When whispers of doubts about Scanlon's abilities reach his ears, Scanlon pushes harder and risks bringing his whole operation and that of 'The Chief' - an unseen but all powerful leader crashing down in ruins. Scanlon becomes paranoid everyone is out to get him in some way and it is a brilliant piece of acting by Robert Ryan as Scanlon starts to come unstitched.

All the while, McQuigg is forcing the pace and doing anything he reasonably can to up the stakes and make Scanlon react. This culminates in Scanlon shooting Johnson, the cop, an action that will ultimately undo him.
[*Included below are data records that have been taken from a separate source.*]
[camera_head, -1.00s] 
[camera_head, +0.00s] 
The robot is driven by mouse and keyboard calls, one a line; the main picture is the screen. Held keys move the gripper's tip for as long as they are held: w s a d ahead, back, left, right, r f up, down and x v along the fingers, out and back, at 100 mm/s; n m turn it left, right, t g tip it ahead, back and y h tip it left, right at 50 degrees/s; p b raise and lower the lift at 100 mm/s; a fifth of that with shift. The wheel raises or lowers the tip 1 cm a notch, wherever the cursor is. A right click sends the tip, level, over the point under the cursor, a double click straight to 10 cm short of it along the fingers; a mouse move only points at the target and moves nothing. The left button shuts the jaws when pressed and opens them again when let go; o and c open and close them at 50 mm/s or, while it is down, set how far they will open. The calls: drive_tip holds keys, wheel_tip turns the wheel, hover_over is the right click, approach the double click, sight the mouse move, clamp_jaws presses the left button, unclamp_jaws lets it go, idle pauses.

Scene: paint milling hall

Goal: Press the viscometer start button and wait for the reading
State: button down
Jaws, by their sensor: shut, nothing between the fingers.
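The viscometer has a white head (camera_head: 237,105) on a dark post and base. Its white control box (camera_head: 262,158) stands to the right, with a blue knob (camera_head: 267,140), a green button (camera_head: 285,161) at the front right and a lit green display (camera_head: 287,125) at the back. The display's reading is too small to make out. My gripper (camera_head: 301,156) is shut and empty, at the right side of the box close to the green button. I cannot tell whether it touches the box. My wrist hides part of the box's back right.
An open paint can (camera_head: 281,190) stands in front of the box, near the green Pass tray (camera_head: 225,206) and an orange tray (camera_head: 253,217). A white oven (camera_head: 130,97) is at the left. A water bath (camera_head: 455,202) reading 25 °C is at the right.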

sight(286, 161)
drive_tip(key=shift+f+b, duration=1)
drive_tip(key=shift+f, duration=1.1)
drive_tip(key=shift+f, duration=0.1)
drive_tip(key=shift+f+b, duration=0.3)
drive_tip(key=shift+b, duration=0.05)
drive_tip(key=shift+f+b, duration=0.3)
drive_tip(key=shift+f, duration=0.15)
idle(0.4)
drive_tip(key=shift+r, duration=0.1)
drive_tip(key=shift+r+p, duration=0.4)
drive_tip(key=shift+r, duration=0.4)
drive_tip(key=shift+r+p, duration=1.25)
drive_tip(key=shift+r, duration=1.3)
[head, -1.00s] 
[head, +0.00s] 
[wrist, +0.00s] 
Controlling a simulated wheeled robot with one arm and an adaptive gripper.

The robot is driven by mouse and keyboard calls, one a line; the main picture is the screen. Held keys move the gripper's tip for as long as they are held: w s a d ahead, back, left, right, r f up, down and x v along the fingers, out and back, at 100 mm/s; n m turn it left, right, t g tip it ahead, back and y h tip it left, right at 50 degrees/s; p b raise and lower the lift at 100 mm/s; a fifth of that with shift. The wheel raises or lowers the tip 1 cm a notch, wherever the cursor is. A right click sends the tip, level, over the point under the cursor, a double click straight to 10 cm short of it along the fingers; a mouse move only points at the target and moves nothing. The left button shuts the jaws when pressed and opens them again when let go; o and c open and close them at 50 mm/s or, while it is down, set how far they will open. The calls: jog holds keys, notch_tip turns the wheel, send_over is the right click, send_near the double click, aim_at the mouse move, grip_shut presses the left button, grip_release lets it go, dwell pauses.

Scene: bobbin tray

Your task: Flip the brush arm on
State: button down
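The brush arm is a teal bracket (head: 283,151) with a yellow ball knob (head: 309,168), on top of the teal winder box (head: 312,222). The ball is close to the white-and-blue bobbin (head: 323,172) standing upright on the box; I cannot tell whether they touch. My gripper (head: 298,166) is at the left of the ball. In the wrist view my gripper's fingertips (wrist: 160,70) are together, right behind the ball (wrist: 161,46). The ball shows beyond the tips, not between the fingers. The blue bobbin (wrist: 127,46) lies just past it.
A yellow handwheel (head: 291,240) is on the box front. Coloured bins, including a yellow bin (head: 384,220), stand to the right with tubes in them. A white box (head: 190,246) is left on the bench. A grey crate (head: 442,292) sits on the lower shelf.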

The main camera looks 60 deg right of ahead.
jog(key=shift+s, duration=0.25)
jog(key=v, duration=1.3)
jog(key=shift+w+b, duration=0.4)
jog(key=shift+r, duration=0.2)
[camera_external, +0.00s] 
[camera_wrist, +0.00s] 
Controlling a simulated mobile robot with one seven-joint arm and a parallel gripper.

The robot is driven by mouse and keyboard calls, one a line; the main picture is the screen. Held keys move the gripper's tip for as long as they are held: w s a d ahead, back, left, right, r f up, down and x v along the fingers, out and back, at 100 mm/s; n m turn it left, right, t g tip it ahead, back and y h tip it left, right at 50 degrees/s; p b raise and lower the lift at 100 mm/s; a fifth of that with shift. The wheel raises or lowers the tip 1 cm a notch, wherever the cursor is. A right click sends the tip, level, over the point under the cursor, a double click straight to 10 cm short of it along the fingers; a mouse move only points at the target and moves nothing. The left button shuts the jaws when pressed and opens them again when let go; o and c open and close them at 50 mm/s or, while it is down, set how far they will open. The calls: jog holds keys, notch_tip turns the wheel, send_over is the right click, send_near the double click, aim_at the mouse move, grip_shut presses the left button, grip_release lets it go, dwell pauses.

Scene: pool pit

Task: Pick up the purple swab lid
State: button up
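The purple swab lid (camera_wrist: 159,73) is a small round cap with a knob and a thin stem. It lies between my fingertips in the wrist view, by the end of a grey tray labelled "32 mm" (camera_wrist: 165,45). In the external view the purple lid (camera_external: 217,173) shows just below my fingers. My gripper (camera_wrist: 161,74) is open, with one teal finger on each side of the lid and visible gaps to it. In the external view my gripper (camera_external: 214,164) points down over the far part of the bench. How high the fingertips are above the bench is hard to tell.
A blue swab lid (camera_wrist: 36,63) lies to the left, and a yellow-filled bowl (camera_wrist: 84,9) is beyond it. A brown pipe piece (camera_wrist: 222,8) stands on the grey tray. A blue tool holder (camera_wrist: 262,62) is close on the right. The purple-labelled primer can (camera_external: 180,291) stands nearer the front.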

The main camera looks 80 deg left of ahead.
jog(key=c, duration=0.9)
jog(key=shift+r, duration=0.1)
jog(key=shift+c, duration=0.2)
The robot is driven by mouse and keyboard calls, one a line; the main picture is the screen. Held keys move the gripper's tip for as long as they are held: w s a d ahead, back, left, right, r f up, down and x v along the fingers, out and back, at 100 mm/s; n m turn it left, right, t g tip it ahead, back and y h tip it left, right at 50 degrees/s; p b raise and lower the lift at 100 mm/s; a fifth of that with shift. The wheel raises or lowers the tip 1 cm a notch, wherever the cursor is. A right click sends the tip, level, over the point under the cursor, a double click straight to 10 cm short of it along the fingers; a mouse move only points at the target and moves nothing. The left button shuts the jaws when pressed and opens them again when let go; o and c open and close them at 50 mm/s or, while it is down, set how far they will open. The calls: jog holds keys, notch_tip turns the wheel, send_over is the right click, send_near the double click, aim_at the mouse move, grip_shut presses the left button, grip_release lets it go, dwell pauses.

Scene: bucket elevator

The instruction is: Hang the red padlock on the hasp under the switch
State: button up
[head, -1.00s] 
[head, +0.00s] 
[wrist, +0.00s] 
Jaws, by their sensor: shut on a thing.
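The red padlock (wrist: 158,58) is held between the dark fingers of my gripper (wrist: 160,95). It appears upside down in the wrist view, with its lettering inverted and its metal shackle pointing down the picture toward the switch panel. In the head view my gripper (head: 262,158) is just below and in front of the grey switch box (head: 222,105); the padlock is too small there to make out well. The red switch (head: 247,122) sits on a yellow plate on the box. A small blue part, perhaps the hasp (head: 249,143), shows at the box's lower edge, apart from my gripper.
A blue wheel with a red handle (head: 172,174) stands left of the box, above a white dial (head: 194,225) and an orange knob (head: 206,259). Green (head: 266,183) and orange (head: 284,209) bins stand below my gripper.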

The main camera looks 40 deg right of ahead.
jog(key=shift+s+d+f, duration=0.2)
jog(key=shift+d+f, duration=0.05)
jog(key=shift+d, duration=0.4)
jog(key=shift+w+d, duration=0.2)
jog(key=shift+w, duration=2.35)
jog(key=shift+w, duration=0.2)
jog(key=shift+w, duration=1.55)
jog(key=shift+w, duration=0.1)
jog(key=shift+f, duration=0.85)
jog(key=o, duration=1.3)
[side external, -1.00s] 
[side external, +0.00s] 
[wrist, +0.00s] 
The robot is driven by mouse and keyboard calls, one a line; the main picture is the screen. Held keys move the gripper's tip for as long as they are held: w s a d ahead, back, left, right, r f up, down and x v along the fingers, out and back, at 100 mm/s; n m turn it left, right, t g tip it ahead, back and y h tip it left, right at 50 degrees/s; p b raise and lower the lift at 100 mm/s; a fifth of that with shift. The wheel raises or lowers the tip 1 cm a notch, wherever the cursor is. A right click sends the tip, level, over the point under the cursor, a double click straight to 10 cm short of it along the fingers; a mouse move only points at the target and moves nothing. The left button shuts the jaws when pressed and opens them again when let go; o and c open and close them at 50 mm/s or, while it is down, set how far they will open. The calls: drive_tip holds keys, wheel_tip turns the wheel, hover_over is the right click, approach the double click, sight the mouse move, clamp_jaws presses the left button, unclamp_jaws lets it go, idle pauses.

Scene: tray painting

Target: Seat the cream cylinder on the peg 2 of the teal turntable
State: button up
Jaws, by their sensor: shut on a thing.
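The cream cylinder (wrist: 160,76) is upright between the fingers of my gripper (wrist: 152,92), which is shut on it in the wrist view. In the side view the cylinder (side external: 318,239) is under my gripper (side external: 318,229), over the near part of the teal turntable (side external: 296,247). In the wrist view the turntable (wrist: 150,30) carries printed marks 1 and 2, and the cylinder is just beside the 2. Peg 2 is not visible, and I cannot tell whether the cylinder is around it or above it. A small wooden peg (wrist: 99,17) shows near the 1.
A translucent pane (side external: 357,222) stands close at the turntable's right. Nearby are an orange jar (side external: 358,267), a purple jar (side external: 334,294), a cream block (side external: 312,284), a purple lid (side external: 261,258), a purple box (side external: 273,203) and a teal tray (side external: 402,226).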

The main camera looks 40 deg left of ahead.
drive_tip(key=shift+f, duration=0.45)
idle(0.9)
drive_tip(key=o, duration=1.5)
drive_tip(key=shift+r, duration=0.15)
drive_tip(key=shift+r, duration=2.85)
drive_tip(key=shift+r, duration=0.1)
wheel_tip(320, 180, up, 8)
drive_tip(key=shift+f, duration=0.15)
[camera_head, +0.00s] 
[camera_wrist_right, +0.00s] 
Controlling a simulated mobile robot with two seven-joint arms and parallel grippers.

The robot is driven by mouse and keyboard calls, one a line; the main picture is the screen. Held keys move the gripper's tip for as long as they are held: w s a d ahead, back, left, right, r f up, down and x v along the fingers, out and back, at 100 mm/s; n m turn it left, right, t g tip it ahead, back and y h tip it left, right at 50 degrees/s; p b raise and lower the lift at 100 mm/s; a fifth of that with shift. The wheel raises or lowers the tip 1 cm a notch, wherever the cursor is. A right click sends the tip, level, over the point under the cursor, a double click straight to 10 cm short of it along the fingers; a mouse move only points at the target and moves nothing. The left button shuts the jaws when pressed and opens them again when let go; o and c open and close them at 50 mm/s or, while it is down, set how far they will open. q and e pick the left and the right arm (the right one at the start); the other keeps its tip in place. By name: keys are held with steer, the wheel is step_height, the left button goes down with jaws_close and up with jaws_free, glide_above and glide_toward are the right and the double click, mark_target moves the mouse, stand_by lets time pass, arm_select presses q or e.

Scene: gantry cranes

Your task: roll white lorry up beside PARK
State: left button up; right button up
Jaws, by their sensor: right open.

But there is a dramatic twist in the tail, A Police Detective called Turk (played by a younger but even then suitably rotund William Conrad), makes a final gesture which solves the Scanlon problem, however not before the clever and calculating McQuigg has forced Nick Scanlon's hand and uncovered who 'belongs' to the shady Acme Real Estate company a front enterprise run by organised crime and whose staff members comprise many 'comprimised' officials in local government and legal walks of life.

A brilliant film which is pacy and hard hitting, Robert Mitchum is excellent as the incorruptable McQuigg, Robert Ryan also excellent as the 'nasty' Nick Scanlon - once you have seen this film you will appreciate this as a first class example of the genre - the strong storyline, the great story and screenplay, the great script and a great treatise of the hard boiled, noiresque organised crime film genre, probably one of the best ever put on film.

If you are thinking of writing in this genre, I recommend you watch and learn from the masters here!

Of interest, Robert Ryan starred in the 'Flying Leathernecks' film about US Marine pilots in WW2 Pacific fighter operations the same year, another film I recommend.

Very rarely can you go wrong with a film with Robert Mitchum or Robert Ryan in!